# start of SUPPLIED INFORMATION

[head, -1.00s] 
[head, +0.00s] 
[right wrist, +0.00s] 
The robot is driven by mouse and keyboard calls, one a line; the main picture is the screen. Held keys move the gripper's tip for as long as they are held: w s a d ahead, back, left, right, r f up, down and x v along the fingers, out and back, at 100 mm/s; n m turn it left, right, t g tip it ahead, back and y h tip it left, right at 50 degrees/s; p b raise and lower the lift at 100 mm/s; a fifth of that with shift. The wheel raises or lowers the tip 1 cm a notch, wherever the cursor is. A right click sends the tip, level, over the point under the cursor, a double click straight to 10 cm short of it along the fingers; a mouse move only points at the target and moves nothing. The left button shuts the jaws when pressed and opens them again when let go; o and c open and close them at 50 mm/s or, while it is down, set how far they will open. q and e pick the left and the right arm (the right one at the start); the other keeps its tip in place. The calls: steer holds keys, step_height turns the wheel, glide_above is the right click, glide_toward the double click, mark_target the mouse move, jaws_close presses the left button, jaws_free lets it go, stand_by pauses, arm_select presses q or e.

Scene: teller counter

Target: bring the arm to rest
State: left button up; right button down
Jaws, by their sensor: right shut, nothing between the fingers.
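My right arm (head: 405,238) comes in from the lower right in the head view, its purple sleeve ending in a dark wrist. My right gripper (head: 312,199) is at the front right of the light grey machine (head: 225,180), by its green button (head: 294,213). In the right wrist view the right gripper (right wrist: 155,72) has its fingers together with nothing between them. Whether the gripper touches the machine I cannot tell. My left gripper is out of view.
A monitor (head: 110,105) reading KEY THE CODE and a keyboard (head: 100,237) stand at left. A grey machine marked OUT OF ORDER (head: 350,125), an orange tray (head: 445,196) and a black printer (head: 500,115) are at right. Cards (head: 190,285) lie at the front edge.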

# end of SUPPLIED INFORMATION

_PROBLEM STATEMENT_
Make an exact copy of the listing, including every line.

_TASK RESPONSE_
[head, -1.00s] 
[head, +0.00s] 
[right wrist, +0.00s] 
The robot is driven by mouse and keyboard calls, one a line; the main picture is the screen. Held keys move the gripper's tip for as long as they are held: w s a d ahead, back, left, right, r f up, down and x v along the fingers, out and back, at 100 mm/s; n m turn it left, right, t g tip it ahead, back and y h tip it left, right at 50 degrees/s; p b raise and lower the lift at 100 mm/s; a fifth of that with shift. The wheel raises or lowers the tip 1 cm a notch, wherever the cursor is. A right click sends the tip, level, over the point under the cursor, a double click straight to 10 cm short of it along the fingers; a mouse move only points at the target and moves nothing. The left button shuts the jaws when pressed and opens them again when let go; o and c open and close them at 50 mm/s or, while it is down, set how far they will open. q and e pick the left and the right arm (the right one at the start); the other keeps its tip in place. The calls: steer holds keys, step_height turns the wheel, glide_above is the right click, glide_toward the double click, mark_target the mouse move, jaws_close presses the left button, jaws_free lets it go, stand_by pauses, arm_select presses q or e.

Scene: teller counter

Target: bring the arm to rest
State: left button up; right button down
Jaws, by their sensor: right shut, nothing between the fingers.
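My right arm (head: 405,238) comes in from the lower right in the head view, its purple sleeve ending in a dark wrist. My right gripper (head: 312,199) is at the front right of the light grey machine (head: 225,180), by its green button (head: 294,213). In the right wrist view the right gripper (right wrist: 155,72) has its fingers together with nothing between them. Whether the gripper touches the machine I cannot tell. My left gripper is out of view.
A monitor (head: 110,105) reading KEY THE CODE and a keyboard (head: 100,237) stand at left. A grey machine marked OUT OF ORDER (head: 350,125), an orange tray (head: 445,196) and a black printer (head: 500,115) are at right. Cards (head: 190,285) lie at the front edge.

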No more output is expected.